I have my homework finished. 私は私の宿題を終えられた状態で持っている。
(かつてあったはずのSVOCの文)
↓
I have finished my homework. 私は宿題を終えた。(現在完了形)
「OをV p.p.された状態で持っている」わけですから、視点はあくまで「持っている」現在にあるのですが、「V p.p.がなされた」過去にも関心が広がっています。
こうして完了形は「過去から現在への時間の広がりを表現する」といわれるのです。
この「OをV p.p.された状態で持っている」から始まった現在完了形の現在の意味の広がりを分析すると、「継続・経験・完了」という三つの意味に分類できるとよく言われています。
3-3-1、継続(ずっと〜している)
I have lived in Tokyo for ten years.
私は東京に10年間住んでいる。
We have known each other since ten years ago.
私たちは10年前からお互いを知っている。
「ずっと〜している」というわけなので、期間を表す表現や始点を表す表現と相性が良いのが特徴です。
「for A:Aの間」「since A or SV:A以来 or SがVして以来」などが、その最たるものです。

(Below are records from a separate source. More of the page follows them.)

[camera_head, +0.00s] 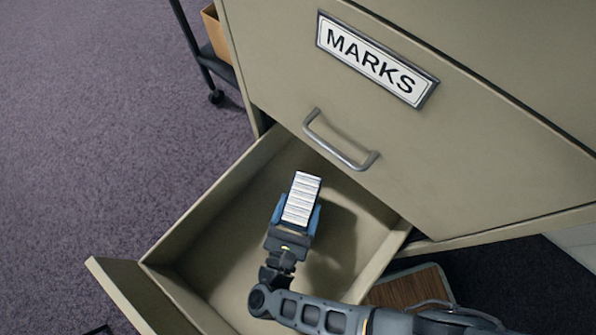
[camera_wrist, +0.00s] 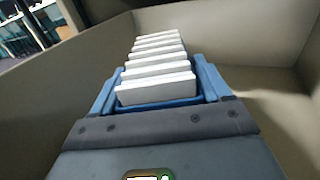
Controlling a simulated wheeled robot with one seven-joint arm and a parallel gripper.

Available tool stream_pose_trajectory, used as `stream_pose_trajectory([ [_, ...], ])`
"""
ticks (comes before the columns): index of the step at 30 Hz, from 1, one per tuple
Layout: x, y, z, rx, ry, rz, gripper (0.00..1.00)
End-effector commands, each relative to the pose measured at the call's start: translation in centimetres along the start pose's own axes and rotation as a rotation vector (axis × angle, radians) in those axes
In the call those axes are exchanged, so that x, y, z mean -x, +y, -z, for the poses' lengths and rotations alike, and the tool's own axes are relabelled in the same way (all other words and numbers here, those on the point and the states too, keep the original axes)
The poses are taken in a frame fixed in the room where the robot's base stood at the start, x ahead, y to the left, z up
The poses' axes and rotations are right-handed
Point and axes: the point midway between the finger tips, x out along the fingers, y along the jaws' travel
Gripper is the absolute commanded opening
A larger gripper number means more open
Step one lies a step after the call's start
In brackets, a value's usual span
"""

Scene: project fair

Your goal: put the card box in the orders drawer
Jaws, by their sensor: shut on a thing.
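The card box (camera_head: 301,199) is a small blue box with a row of white cards standing in it. My gripper (camera_head: 294,216) is shut on it, with a blue finger on each side. In the wrist view the card box (camera_wrist: 155,88) sits between the two fingers of my gripper (camera_wrist: 158,95). In the head view the box is over the inside of an open, empty-looking drawer (camera_head: 215,225) below the MARKS drawer (camera_head: 440,150). I cannot tell how far it is above the drawer floor. The open drawer's label is not visible.
The closed MARKS drawer has a grey handle (camera_head: 340,140) overhanging the open drawer's back. The drawer's side walls and front panel (camera_head: 140,295) surround my gripper. A dark-framed cart (camera_head: 203,58) stands at the upper left on purple carpet (camera_head: 80,150).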

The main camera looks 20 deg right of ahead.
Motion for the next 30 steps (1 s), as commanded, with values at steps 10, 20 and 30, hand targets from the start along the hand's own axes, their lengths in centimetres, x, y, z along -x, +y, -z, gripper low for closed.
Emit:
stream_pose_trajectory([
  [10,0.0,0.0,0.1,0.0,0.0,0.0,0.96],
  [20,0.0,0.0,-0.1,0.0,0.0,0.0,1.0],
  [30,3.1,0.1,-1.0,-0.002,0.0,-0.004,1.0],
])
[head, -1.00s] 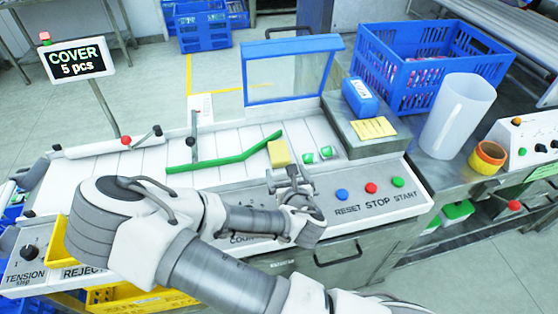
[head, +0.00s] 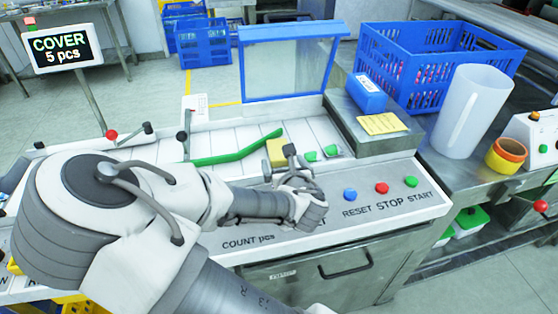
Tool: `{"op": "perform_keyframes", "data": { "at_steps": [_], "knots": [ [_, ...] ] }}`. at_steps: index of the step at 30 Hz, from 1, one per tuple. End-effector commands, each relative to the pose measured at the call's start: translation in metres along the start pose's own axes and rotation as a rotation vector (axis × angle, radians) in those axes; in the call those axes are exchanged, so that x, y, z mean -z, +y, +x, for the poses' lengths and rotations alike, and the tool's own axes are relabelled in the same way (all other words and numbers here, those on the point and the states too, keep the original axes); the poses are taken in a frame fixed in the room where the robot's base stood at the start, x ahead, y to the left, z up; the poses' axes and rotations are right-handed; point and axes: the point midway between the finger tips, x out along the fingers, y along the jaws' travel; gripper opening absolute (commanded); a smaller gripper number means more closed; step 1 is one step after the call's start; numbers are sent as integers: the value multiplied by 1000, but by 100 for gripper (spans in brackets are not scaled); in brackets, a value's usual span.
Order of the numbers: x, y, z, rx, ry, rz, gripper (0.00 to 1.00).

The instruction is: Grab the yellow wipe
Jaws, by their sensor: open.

for は「前置詞」なのに対して、sinceは「前置詞」でも「接続詞」でも使えること、forは期間を表すので、後ろには「期間を表す言葉(ten years)」が来るのに対して、sinceは始点を表すので、後ろには「過去のある時点を表す言葉(ten years ago)」が来ることに注意しましょう。
3-3-2、経験(〜したことがある)
Have you ever been to Hawaii?
いままでにハワイに行ったことはありますか。
I have never been abroad.
私は海外に一度もいったことがありません。
Have you saw the movie yet?
あなたはもうその映画を見ましたか。
I have not seen it yet.
私はそれをまだ見ていません。
I have seen it twice!
私はそれを二回も見ました。
「〜したことがある」ということなので、肯定文では「before:かつて」「once、twice、three times…:〜回」がよく用いられます。
否定文では「never:一度も〜ない」「yet:まだ(〜ない)」、疑問文では「ever:いままでに」「yet:もう(〜したか)」などがよく用いられます。
3-3-3、完了(〜したところだ)
I have already done my homework.
私はすでに宿題をやり終えました。
I have just got back home.
私はちょうど家に戻ったところです。
「〜したところだ」ということなので、「just:たったいま」「already:すでに」とよく使われる。
現在完了形は、過去から現在への広がりある時間を表現するが、過去完了形と未来完了形は、それぞれ「過去のある時点」「未来のある時点」までの広がりのある時間を表現する。
それぞれ、「had + V p.p.」「will have + V p.p.」と、これまた基本時制との組み合わせで規則的に作られていることに注目しましょう。
「had + V p.p.」には、「完了形」独特の意味ではなく、単に過去のある時点よりさらに過去のことを表す「大過去」という用法もあることに注意しましょう。